Patrick Rollin, vicaire général pour l’Église à Lyon, le jour de la présentation de Michel Rose, curé à Craponne, prononça l’homélie suivante (voir ci-dessous) que je trouve opportun de relire actuellement dans le cadre des débats au sujet du mariage pour tous.  En l’église Saint-Polycarpe, nous avions écouté ce jour-là une homélie qui avait quelque peu perturbé les fidèles. Nous en parlions longuement au cours de l’apéritif et dans les jours suivants. Certains voulaient même prendre la parole publiquement. L’ont-ils fait ? Je suggère de lire (à la suite de la polycarpienne) l’homélie de P. Rollin qui apporte un autre regard sur l’Évangile.

Depuis le 15 août (voir mon post) que de matière avons-nous pour nous aider à une plus grande proximité avec la vérité de l’amour selon l’évangile !

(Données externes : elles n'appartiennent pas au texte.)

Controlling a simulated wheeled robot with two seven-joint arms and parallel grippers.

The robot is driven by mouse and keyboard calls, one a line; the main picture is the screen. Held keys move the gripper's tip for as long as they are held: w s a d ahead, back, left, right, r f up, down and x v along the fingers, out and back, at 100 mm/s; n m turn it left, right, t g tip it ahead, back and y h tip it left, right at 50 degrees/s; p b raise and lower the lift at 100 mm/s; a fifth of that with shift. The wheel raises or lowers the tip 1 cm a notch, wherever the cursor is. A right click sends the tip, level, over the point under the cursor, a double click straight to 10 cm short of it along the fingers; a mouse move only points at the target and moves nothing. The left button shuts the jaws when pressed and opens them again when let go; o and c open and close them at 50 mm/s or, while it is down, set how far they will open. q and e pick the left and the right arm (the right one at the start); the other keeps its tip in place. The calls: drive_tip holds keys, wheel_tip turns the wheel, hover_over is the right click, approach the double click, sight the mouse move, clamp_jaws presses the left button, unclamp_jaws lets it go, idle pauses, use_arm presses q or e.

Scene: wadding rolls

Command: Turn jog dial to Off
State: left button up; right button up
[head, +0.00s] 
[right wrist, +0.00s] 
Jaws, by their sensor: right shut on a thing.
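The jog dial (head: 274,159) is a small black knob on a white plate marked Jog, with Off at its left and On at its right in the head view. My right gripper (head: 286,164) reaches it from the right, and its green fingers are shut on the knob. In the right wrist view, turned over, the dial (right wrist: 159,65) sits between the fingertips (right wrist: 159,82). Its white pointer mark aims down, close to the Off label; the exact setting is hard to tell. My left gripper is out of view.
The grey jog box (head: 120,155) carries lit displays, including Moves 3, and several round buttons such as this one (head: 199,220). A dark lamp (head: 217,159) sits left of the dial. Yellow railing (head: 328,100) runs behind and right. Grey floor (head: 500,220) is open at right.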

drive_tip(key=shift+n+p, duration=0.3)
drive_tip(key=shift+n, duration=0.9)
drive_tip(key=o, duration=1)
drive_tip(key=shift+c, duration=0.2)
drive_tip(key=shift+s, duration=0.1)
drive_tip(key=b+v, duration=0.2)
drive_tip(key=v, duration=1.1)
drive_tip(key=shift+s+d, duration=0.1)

Dimanche 7 Octobre 2012  - Evangile Marc 10, 2-16 ; Homélie à Craponne

P.rollin.jpgMes amis, la question du divorce, son actualité écrasante en Occident, la condition faite par l’Église aux conjoints remariés avec les polémiques qu’elle soulève, les difficultés pastorales qu’elle entraîne et surtout la souffrance qu’elle suscite chez celles et ceux qui ressentent cette position de l’Église comme une exclusion, et bien tout cela nous pousse ce matin, à examiner de près ce passage d’Évangile, à l’écouter avec précaution, tant ces paroles de Jésus peuvent être source de toute espérance pour les couples, mais sonner aussi durement aux oreilles de ceux dont l’amour a été trahi, dont l’union a explosé…

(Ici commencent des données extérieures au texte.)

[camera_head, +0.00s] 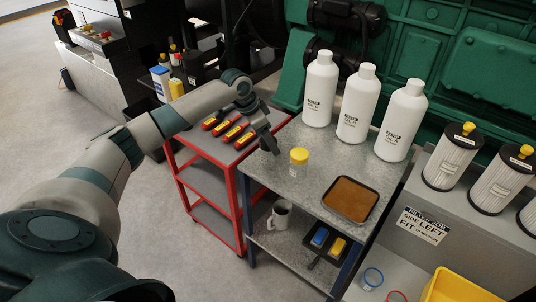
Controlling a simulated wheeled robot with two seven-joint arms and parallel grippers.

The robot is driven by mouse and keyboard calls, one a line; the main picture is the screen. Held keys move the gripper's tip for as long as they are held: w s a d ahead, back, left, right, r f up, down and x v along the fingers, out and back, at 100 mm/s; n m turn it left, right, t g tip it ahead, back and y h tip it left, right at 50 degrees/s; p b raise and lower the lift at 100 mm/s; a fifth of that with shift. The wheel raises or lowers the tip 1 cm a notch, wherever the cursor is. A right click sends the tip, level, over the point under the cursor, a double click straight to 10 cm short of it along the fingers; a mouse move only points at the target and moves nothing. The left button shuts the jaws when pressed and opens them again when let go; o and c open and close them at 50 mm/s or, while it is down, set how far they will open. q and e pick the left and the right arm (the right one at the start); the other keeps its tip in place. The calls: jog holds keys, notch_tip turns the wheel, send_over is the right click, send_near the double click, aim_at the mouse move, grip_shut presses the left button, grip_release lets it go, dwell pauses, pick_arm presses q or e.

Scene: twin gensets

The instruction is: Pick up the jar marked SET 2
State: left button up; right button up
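A small jar with a yellow lid (299,160) and a pale body stands upright on the grey top of the blue-legged cart. The marking on its label is too small to read, so I cannot tell whether it says SET 2. My left gripper (270,148) hangs fingers-down over the cart's left edge, a little to the left of the jar and apart from it. Nothing shows in its fingers, and their opening is too small to make out. My right gripper is not in view.
Three white bottles (353,104) stand behind the jar. A brown-filled tray (351,199) lies to its right. A red cart (212,148) with red-yellow tools adjoins at left. Filters (451,157) stand at right. A mug (280,214) is on the lower shelf.

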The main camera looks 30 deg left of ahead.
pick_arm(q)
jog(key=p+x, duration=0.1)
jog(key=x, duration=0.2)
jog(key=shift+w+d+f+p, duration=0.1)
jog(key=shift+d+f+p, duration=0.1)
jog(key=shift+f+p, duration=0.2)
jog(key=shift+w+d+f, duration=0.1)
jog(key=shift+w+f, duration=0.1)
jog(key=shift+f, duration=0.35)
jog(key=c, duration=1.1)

Oui, dans le contexte un peu tendu de la situation des divorcés remariés dans l’Église, auquel se rajoute aujourd’hui les tensions liées au projet de mariage pour tous, sous-entendu aux personnes homosexuelles, dont la situation dans l’Église n’est pas simple non plus, je dois vous avouer que j’ai ce matin une crainte. Comme Jésus, confronté ici à des pharisiens qui cherchaient à le mettre à l’épreuve, cette question de la répudiation, de la séparation, du divorce, cette question « brûlante » dans notre Église, me paraît une question redoutable, car elle met à l’épreuve notre rapport aux saintes écritures et à la Tradition, nos manières de comprendre et d’interpréter la Parole de Dieu dans nos vies.

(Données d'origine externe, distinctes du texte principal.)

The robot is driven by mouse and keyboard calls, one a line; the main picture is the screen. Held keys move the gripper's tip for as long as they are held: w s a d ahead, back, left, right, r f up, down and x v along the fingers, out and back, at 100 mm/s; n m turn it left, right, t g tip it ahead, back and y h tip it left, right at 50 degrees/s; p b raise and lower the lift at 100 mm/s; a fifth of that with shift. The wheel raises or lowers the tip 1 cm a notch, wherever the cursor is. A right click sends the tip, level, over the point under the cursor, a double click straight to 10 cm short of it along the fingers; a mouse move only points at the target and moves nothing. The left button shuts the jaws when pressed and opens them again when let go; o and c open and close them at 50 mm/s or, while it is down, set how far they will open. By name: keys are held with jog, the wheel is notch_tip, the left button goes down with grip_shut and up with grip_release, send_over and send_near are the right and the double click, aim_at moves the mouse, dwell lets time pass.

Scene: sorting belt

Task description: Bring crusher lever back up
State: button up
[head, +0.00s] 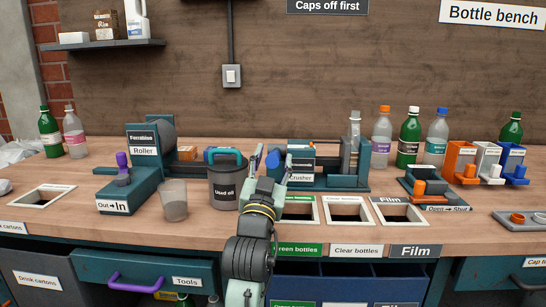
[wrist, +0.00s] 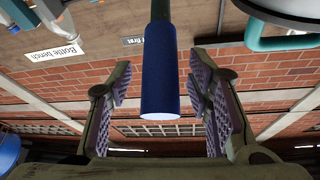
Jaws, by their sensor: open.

Je m’explique : le piège qui est tendu ici à Jésus et qui nous met à l’épreuve nous aussi ce matin, c’est le piège de notre rapport à la Parole de Dieu consignée dans les saintes Écritures. Comme ces pharisiens qui savent le bien et le vrai, qui ont le cœur fermé, nous risquons à notre tour d’utiliser la Parole de Dieu pour légitimer nos prises de position, pour sacraliser nos partis pris, en un mot pour clore un débat qui semble-t-il ne date pas d’aujourd’hui. Bref, vis-à-vis de cette question disputée du divorce, le premier piège qui nous guette tous, c’est de réduire la Parole de Dieu à nos manières de voir, à nos étroitesses de cœur quand chercher la vérité demande toujours un esprit non pas borné, mais ouvert, voyageur, attentif.

Or justement dans cet évangile, les pharisiens quant à eux sont installés dans leurs certitudes alors que Jésus, lui, les dérange. Pour Jésus en fait, la Parole de Dieu est moins consignée dans des réponses toutes faites à nos questions que dans une mise en question permanente de notre trop bonne conscience. Oui, souvenez-vous, Jésus préférait toujours à ceux qui se croyaient en règle, ceux qui étaient en route, en marche sur la voie étroite, sur la voie risquée, sur la voie exigeante de l’amour. Jésus préférait toujours à ceux qui tenaient le haut du pavé, les femmes du trottoir !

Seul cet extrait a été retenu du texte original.